Oh, how I love you. This is ‘The Entrepreneur’s Issue’ so I was 90% sold when buying it, but then I turned it over it had a simple pull quote from one of their articles that summed up the whole issue. “Most people would agree that work is good for us. It can be fun, even enabling. Many of us enjoy our jobs – the intellectual challenge, the physical exertion, the socialising, the status. But to let work take over our lives is folly. There are too many important things that need time, such as friends, family, hobbies and rest.” Sold!
This publication is all about slow living and it does a great job of easing us into the idea. It has a beautiful minimalistic design, gently styled photography and above all, insightful articles. I am particularly interested in the idea that working less and slower can make us more productive. Totally smitten by this magazine with absolutely no advertising, I wanted to know who published it. I discovered that it is actually by a design studio, whose mission is to slow people down, simplify and cultivate community. Of course, this inspired me even more! With Dream & Do’s mission to help people find their purpose and fulfil their dreams, suddenly I am thinking beyond branding and design services. Dream big!
Tara, Founder/Creative Director
INSPO #2 // Golden Touch video by Party Tokyo
The inspiration piece for today's Creative Show & Tell had to be "Golden Touch - namie amuro" created by design studio Party NY and they worked together with LOGAN, a content-creation studio based in LA and NY.
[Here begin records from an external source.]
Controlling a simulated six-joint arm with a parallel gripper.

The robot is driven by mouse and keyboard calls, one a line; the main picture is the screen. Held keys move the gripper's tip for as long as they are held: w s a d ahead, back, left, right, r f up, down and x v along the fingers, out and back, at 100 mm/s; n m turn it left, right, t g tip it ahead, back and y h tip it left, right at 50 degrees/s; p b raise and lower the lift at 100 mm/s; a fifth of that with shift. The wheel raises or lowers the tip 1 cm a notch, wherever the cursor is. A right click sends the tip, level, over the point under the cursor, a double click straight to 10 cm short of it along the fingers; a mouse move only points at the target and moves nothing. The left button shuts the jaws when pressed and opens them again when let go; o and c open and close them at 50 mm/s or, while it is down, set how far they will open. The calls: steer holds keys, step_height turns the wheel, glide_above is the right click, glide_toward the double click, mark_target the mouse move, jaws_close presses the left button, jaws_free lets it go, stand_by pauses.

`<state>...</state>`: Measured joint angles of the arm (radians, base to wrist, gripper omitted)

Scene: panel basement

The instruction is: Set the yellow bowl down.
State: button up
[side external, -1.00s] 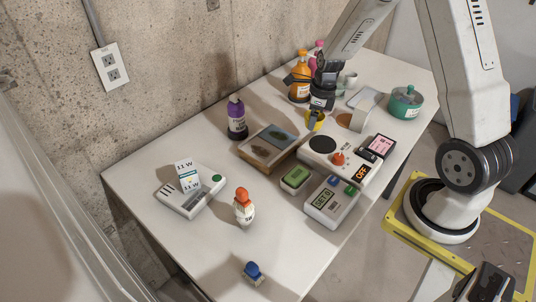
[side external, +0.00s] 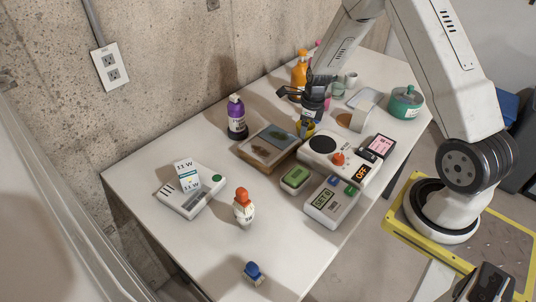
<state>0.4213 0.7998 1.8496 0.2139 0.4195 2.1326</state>
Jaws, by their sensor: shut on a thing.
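The yellow bowl (side external: 307,130) shows as a small yellow patch under my gripper (side external: 309,120), between the wooden tray and the white hot-plate device. My gripper points down and is shut on the bowl. The fingers and wrist hide much of the bowl. I cannot tell whether the bowl's bottom touches the white table (side external: 288,232).
The wooden tray (side external: 243,158) is close at left, the white hot-plate device (side external: 320,166) close at right. A purple bottle (side external: 236,118), an orange bottle (side external: 299,70), a teal pot (side external: 405,103) and a white cup (side external: 351,78) stand around.

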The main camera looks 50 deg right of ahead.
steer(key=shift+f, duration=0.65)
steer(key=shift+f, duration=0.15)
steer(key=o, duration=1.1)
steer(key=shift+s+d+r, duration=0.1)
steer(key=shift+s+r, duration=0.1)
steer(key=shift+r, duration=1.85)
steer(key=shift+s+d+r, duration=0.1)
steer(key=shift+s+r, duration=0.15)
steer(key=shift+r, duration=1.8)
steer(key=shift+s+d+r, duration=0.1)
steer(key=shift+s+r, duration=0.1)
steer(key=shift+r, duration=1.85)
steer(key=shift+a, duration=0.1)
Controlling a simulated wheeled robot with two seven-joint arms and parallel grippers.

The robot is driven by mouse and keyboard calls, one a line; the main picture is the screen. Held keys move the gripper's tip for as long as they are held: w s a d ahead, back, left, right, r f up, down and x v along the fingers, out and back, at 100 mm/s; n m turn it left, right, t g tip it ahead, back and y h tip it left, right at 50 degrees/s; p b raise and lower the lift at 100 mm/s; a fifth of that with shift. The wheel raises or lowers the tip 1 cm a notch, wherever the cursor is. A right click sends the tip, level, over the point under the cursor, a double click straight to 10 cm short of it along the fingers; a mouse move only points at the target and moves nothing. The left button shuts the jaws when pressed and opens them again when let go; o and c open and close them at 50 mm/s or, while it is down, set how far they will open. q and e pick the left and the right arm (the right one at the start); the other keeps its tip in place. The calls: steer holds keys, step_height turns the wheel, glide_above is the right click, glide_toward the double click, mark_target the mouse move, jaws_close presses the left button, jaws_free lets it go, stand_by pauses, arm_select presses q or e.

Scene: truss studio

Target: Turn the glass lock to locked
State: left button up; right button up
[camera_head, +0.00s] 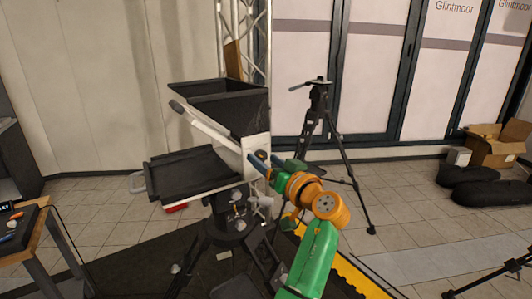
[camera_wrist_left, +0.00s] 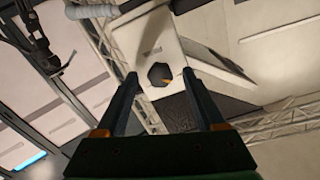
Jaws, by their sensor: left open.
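The glass lock is a dark faceted knob (camera_wrist_left: 160,75) with a small orange mark, on a pale side plate (camera_wrist_left: 150,45) of the teleprompter. In the head view the knob (camera_head: 262,155) sits low on the side of the teleprompter's black hood (camera_head: 235,108). My left gripper (camera_head: 266,163) is at that side plate, fingers pointing at the knob. In the left wrist view my left gripper (camera_wrist_left: 159,80) is open, with the knob framed between its two fingertips. I cannot tell whether either finger touches it. My right gripper is not in view.
A black tray (camera_head: 188,172) juts out left below the hood. A tripod (camera_head: 318,105) stands behind on the right, and a truss (camera_head: 228,35) rises behind the hood. A wooden table (camera_head: 30,240) is at lower left. Cardboard boxes (camera_head: 495,150) lie far right.

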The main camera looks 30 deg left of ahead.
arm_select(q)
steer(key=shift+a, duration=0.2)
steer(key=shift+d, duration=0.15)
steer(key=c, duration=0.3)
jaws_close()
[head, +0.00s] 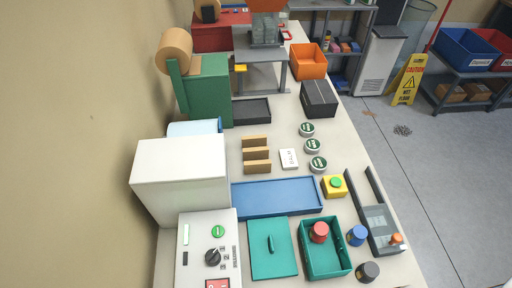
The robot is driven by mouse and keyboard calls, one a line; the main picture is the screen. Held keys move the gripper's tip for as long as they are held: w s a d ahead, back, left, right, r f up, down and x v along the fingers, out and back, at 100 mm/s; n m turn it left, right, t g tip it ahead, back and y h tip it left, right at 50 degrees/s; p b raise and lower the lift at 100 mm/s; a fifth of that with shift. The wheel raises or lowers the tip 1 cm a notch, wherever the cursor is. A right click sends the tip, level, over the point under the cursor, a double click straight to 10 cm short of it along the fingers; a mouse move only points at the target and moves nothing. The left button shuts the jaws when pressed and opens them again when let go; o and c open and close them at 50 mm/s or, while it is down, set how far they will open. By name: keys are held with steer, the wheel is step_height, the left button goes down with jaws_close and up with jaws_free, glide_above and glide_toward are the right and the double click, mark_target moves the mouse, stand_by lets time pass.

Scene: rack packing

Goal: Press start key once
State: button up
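A white control panel (196,262) stands at the near left of the bench. It carries a round green button (218,231) with a small white mark, a black knob (213,257) below it, a small green display strip and a partly cut-off red key (217,284) at the bottom edge. A separate yellow box (328,190) with a green push button (336,182) sits right of the blue tray. The lettering is too small to read, so I cannot tell which one is the start key. My gripper is not in view.
A white box (180,170) stands behind the panel. A teal lid (271,262) and teal bin (338,267) holding a red-topped piece lie right of it. The blue tray (276,198), green dispenser (206,90) and grey stand (262,72) are farther back.

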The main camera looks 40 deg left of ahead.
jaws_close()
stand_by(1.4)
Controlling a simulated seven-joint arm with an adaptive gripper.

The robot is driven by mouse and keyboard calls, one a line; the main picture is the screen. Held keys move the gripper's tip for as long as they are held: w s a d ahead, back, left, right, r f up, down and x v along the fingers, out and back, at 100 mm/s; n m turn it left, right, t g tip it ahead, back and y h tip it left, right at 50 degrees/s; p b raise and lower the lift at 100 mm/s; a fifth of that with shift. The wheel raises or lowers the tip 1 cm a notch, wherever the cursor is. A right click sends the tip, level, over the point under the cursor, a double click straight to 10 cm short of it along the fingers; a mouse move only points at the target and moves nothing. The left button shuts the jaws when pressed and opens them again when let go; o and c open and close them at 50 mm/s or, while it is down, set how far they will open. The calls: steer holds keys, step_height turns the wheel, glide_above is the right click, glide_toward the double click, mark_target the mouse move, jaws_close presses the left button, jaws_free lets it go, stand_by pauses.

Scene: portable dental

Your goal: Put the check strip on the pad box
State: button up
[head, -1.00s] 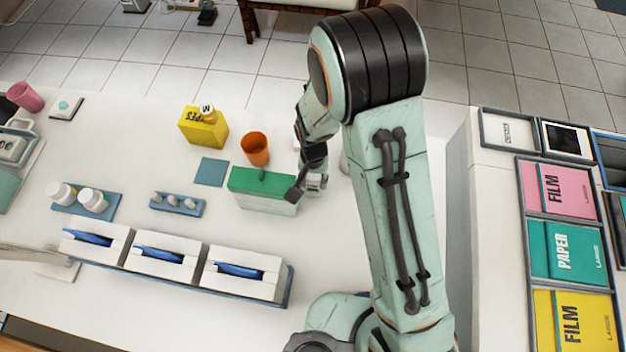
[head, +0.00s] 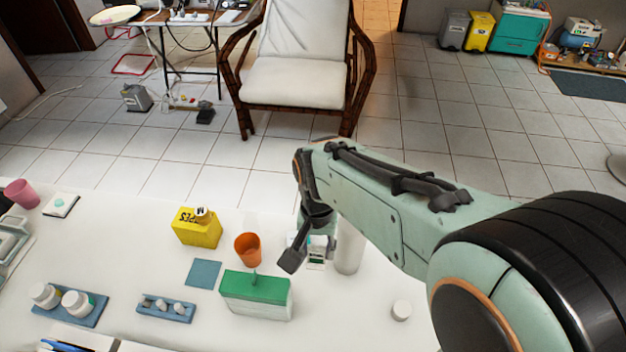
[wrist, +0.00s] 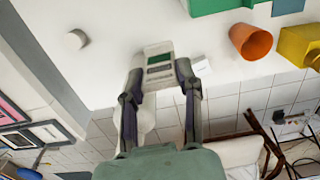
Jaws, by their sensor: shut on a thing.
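My gripper (wrist: 158,78) is shut on a small white strip-like piece with a green label and a dark window, which I take as the check strip (wrist: 158,58). In the head view the check strip (head: 318,247) shows partly behind the dark fingers of my gripper (head: 305,252), right of the orange cup. A white box with a green lid (head: 255,284), which I take as the pad box, sits on the counter to the front left of my gripper. A corner of it shows at the top of the wrist view (wrist: 208,6). My gripper is apart from it.
An orange cup (head: 248,250) stands behind the pad box, with a yellow box (head: 197,227) further left. A white cylinder (head: 349,248) stands right of my gripper. A small white round piece (head: 401,310) lies on the counter. A blue square (head: 203,274) lies left.

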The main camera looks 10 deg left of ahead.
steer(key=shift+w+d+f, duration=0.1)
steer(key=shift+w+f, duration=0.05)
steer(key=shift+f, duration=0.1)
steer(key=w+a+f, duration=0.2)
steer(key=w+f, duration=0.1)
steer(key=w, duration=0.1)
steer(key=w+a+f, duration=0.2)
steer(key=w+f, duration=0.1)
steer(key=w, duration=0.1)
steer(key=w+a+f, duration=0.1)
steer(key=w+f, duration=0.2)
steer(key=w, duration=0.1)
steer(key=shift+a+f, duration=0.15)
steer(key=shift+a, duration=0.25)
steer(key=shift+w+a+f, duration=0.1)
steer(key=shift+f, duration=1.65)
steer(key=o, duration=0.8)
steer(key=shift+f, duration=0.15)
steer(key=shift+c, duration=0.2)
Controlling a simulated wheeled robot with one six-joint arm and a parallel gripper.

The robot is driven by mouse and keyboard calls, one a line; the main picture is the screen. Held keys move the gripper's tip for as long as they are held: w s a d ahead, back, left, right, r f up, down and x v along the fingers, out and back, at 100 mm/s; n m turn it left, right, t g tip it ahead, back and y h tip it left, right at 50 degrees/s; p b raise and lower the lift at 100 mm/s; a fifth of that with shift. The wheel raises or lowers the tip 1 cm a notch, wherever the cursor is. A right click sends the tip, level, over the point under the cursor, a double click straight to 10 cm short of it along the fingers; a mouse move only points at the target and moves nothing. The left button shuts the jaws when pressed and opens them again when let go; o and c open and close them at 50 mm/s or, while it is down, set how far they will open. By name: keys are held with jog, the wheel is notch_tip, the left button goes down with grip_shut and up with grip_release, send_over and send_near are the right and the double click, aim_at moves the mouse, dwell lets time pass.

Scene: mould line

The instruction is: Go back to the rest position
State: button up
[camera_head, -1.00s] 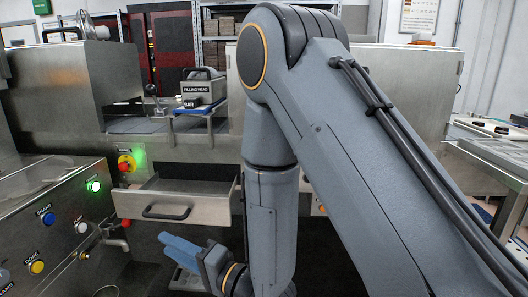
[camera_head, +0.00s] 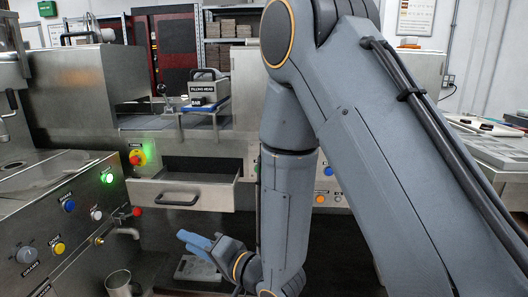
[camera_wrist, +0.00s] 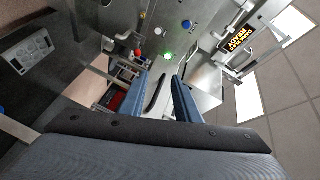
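My gripper (camera_head: 184,238) hangs low in the head view, in front of the machine and below a pulled-out metal drawer (camera_head: 213,196). Its two blue fingers also show in the wrist view (camera_wrist: 160,78), spread apart. A dark curved handle shows between them, beyond the fingers, and I see nothing gripped. My grey arm bends down from the top right and covers the middle of the head view.
A control panel (camera_head: 28,219) with coloured buttons stands at the left, with a small tap (camera_head: 125,232) and a metal cup (camera_head: 119,283). The filling head (camera_head: 208,88) sits on a shelf above the drawer. A grey slotted plate (camera_head: 198,270) lies below my gripper.

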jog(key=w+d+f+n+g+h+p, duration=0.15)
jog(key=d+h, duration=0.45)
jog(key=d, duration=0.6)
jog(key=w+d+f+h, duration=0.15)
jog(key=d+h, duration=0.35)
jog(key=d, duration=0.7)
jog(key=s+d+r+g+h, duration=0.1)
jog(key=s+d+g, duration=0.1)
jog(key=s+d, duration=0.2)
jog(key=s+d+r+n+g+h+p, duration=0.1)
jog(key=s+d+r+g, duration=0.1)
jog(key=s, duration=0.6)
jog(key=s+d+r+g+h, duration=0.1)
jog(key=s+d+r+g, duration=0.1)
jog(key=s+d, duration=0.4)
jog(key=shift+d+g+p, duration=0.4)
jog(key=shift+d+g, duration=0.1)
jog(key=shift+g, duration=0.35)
I thankfully stumbled across this piece while trawling through Japanese graphic design, and it is AMAZING. The video's prompt of "keep touching while watching" had me hooked right from the get-go. Admittedly, I didn't know what to do at first, using my cursor instead but quickly caught on and thoroughly enjoyed watching the numerous creative takes on a "golden touch". I don't think I've seen many other designs that merge the physical with the virtual and I absolutely love this concept. So well done Party Tokyo! Love your work. You have definitely inspired me.
Renata, Graphic Designer/Photographer
INSPO #3 // Hello Pizza, Darlinghurst
As Dream & Do’s resident writer person, I’m all about the words. And yellow. Enter Hello Pizza. I drive past their bright yellow Oxford St, Darlinghurst, store alllll the time, and always say ‘Wow, that’s really cool. I should try their pizza.’ Finally, on the weekend, my partner and I indulged in a little Hello Pizza delivery. Oh my goodness, it was amazing. The pizza, the branding, the words. The pizza box said: ‘Say hello to your pizza (but not with your mouth full).’ So impressed. Even the text message they sent me to say the delivery was on its way used branding with words. Branding guys! It’s so important. I can’t tell you how frustrating it is when you see a beautifully designed website or packaging, riddled with errors, or below par copy. Words are important. It’s so refreshing to see a website with a strong tone of voice – very colloquial, Aussie, without going too far, easy to read and accessible. It makes you want to keep reading, and it’s pretty impeccable copy. I have a crazy eagle eye for any and all tiny spelling/grammar/punctuation mistakes, but this website is flawless. Copywriter – whoever you are – kudos to you! On that note, we totally stalked Hello Pizza’s design geniuses. Made Together, you guys rock our socks. We should do coffee one day. (P.S. I found a teeny tiny typo on your website – sorry!)
INSPO #4 // Monster Children
The other morning I met my flatmate in our kitchen and found her looking through a book. From a glance, and as a creative, I saw lots that grabbed my attention: beautiful photography, clean design,
tactile paper. There was no dead giveaway for what sparked my interest and, taking a closer look, I found it was Issue 46 of Monster Children. I'm avoiding using the word magazine as in their words ‘it's much, much more than a magazine, motherfucker’, which gives you an insight in to the kind of brand they are. Monster Children is a publication with a focus on surfing, skating, art, music, photography, as well as any other cool stuff they find along the way. All of those topics make for a pretty interesting read but for me it was the landscape layout of Monster Children that really caught my eye initially. How many magazines do you see out there that are landscape? Not a lot, if any. For me, this is the first that I paid attention to and another factor that added to this was the lack of magazine heading or article titles plastered all over the cover. It says a lot for a publication to feel confident enough to not conform to the normal magazine convention. Inside, the paired-back design continued and you begin to get really involved with the magazine as you have to turn it around with sections of type turned on their side. Reading the articles you get an idea of the personality Monster Children have where they don't hold back and are pretty straight-talking, giving them an edge, which again makes them stand out from the rest. After saying all this, I have to admit I'm not a surfer or a skater but from what Monster Children have shown me, I definitely feel like getting on some sort of board.